From Game of Turkey to Rock-Paper-Scissors: Musical Turkey for Greece?

With the Greek debt negotiations moving into their final genuinely unavoidably ultimate showdown this week, the game has incremented to a new and unprecedented level. Having started as a game of chicken (irresponsible brinkmanship), it quickly moved to what I called a game of turkey (second round postmortem blame game). This week, however, it has bootstrapped itself to yet a higher level: a three-way round-robin between Greece, the Eurogroup, and the IMF reminiscent of the famous rock-paper-scissors game dear to both children and game theorists.

Rock_paper_scissors

Has the Greek debt game evolved to the next level: rock-paper-scissors between Greece, the Eurogroup, and the IMF?

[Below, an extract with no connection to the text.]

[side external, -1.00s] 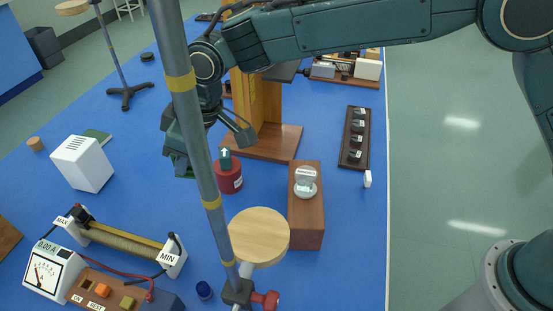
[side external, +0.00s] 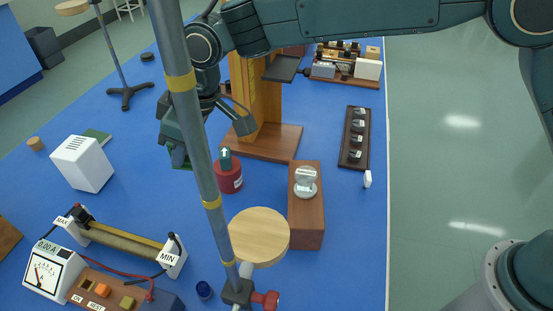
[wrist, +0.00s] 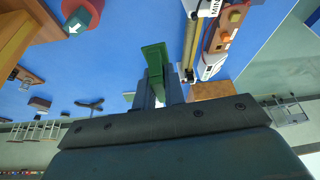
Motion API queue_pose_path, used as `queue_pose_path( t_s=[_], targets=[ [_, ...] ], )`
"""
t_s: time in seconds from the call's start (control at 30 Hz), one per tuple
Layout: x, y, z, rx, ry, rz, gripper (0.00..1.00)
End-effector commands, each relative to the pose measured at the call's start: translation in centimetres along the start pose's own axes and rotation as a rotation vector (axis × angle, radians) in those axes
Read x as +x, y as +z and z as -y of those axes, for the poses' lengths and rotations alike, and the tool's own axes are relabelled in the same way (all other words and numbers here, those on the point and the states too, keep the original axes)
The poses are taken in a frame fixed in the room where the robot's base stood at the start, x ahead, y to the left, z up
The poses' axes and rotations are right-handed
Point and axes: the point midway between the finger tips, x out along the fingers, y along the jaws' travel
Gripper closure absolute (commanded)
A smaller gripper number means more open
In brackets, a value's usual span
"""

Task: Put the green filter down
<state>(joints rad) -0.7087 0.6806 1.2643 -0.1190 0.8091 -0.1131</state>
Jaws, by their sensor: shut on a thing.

First, why do we think the game has moved into its ultimate round (after previously predicting April 9, wrongly, as the moment of truth)? On May 12 Greece is scheduled to repay SDR 600,737,500 (around €763 million) to the IMF (after repaying SDR 157,331,282 on May 1). Since the Greek government, after plundering the cash reserves of various central government agencies to meet its last April 9 repayment, is now attempting to force all municipalities to transfer their cash balances to the Greek Central Bank, it must really be desperate and at its wit’s end (moreover, major cities like Athens have refused to comply).

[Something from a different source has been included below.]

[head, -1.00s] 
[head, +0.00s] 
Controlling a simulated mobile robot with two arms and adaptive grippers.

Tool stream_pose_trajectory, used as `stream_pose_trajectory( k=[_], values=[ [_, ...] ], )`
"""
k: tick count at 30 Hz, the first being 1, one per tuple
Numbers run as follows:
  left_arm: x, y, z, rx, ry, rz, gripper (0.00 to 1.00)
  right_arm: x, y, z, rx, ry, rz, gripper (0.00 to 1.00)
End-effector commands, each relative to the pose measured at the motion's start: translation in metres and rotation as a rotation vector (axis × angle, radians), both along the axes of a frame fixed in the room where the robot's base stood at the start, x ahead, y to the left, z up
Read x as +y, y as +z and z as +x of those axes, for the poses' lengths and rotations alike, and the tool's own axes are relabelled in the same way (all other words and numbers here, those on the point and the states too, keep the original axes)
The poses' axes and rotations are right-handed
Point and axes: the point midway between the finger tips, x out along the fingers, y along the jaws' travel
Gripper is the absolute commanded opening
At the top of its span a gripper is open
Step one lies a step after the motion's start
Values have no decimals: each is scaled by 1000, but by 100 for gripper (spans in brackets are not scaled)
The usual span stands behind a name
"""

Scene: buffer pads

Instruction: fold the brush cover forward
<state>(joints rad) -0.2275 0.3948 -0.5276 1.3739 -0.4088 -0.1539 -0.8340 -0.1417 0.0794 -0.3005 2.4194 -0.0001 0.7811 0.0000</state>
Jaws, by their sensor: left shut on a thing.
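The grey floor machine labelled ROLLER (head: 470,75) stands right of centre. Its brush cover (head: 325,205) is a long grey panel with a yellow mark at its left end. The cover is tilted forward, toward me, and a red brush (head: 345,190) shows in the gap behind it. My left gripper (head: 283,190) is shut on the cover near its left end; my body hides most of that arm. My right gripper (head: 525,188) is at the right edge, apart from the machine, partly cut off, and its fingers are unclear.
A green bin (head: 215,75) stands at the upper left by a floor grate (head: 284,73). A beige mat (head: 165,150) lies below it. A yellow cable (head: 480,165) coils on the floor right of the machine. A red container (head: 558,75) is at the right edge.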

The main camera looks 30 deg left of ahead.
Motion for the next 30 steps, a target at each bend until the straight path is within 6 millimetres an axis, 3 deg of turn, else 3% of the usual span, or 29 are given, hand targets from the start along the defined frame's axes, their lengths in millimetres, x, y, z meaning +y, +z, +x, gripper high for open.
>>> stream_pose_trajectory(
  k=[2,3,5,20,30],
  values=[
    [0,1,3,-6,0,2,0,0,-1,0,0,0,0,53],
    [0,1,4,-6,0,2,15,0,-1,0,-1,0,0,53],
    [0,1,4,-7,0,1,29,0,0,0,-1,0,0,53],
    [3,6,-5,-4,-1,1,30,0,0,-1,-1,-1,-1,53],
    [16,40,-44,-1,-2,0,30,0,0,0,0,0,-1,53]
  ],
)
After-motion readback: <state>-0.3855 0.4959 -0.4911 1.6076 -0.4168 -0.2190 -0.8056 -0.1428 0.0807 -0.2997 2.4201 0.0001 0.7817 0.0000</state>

But on Monday the Financial Times reported that the IMF is now insisting that any loosening of Greece’s primary surplus target (variously quoted as 3 or 4.5% depending on source and target year) be preceded by an explicit write off of Greece’s debt to be consistent with the IMF’s mandate to only bail out countries’ with sustainable sovereign debt loads.

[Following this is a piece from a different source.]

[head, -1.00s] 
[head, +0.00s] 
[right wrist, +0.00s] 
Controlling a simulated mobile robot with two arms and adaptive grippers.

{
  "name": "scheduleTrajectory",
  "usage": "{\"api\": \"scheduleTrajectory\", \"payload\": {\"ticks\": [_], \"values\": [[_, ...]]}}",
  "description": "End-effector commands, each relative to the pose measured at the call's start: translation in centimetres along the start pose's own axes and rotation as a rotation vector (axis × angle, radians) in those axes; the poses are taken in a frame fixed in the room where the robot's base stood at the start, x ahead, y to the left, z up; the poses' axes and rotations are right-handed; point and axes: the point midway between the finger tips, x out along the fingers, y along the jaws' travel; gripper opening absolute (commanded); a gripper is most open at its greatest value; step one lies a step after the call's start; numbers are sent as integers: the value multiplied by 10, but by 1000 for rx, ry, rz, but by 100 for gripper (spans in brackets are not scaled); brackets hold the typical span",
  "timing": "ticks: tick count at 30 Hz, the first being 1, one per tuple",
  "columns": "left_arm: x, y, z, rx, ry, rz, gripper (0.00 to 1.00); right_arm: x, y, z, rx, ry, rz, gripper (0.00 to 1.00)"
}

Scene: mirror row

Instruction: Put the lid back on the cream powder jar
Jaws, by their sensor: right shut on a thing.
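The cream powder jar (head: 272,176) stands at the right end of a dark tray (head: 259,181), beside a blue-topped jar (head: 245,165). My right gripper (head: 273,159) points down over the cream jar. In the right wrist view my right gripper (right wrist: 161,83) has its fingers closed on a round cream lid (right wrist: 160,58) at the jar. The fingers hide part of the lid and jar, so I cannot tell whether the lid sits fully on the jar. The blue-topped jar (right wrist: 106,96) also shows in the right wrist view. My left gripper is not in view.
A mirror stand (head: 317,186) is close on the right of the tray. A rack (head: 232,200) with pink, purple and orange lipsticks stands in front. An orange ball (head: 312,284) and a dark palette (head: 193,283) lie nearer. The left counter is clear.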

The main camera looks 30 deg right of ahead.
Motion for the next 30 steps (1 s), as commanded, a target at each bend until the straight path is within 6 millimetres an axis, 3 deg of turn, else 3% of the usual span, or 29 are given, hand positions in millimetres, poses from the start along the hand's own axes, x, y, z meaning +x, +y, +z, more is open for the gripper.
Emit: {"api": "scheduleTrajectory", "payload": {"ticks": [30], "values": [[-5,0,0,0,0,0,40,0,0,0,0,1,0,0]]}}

Meanwhile, Pierre Moscovici, the European commissioner for economic affairs,  according to yesterday’s FT, now says that any discussion of debt restructuring can only take place after a program of reforms is first agreed with Greece. And Greece, in turn, has all along claimed that any reforms (with or without red lines) cannot be agreed until the primary surplus target is relaxed. Voila: paper-rock-scissors, or a European Catch-22! How this even more intricate impasse can be resolved is now anyone’s guess.

Needless to say, while this stalemate grinds on Greece’s growth and revenue prospects have only been rapidly deteriorating.

001_Rock_Paper_Scissors

Have the Greek debt negotiations degenerated into a three-way standoff?